**WORK INSTRUCTIONS**
Check each line for the string "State". Give only the count of lines that have it.

--- begin TASK INPUTS ---

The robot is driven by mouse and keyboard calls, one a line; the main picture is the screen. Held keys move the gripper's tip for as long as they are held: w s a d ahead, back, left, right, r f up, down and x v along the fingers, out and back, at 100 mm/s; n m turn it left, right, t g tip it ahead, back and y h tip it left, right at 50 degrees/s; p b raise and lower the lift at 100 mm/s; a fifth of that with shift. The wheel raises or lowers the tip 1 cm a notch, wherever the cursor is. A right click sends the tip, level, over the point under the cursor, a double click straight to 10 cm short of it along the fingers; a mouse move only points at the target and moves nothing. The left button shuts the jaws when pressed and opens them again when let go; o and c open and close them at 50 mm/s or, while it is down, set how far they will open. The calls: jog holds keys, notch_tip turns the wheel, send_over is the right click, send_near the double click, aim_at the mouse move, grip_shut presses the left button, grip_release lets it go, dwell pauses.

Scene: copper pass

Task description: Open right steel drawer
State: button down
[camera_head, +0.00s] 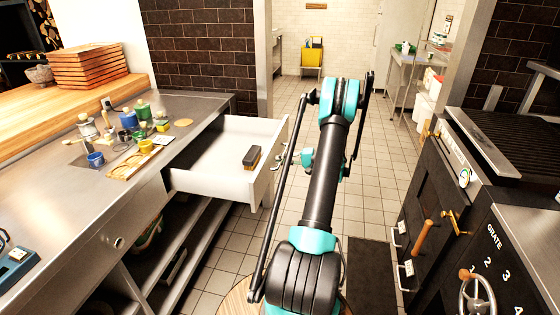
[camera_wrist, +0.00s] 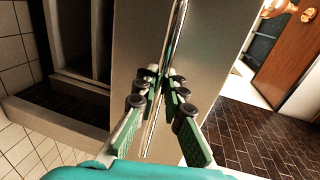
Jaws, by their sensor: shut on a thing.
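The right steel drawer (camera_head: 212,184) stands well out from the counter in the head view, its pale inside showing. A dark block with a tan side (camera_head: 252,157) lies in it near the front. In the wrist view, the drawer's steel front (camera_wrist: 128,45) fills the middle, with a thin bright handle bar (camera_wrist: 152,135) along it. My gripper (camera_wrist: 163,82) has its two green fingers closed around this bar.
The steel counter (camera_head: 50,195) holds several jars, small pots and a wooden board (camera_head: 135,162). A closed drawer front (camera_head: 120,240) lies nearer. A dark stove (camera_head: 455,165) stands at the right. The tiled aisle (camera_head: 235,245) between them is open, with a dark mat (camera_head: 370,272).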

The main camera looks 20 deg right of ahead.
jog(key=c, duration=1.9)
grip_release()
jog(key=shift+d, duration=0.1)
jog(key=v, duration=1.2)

--- end TASK INPUTS ---
--- begin TASK INPUTS ---

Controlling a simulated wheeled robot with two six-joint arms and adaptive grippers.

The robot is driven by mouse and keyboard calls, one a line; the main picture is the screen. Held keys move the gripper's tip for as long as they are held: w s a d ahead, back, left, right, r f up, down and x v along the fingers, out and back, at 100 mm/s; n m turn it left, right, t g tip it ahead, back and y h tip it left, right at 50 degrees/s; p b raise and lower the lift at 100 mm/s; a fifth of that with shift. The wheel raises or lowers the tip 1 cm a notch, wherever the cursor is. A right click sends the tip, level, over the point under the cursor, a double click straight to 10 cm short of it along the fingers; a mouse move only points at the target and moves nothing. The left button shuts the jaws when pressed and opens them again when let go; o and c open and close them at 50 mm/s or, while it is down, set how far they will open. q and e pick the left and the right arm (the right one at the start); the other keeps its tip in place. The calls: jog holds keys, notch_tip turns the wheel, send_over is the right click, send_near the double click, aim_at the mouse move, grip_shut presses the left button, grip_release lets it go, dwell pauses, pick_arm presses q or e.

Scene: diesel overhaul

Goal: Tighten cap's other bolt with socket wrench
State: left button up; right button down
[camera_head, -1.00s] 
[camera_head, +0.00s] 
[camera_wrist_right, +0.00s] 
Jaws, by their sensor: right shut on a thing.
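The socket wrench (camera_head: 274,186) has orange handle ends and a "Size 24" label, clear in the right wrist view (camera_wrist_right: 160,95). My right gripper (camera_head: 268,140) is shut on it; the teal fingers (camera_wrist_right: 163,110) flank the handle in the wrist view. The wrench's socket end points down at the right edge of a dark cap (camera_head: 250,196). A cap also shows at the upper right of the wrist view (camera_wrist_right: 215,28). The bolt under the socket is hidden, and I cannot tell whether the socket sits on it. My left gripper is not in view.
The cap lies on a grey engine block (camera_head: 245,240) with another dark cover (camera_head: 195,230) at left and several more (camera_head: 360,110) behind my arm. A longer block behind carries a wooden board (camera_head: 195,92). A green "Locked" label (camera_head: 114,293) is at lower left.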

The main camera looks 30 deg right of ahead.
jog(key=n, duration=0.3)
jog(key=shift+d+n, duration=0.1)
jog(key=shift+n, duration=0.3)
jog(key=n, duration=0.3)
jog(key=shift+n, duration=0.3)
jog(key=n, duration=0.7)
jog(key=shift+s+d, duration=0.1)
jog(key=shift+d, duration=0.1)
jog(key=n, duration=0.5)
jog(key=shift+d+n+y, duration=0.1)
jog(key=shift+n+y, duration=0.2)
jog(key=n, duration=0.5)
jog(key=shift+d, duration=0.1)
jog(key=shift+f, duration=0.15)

--- end TASK INPUTS ---

**EXERCISE OUTPUT**
2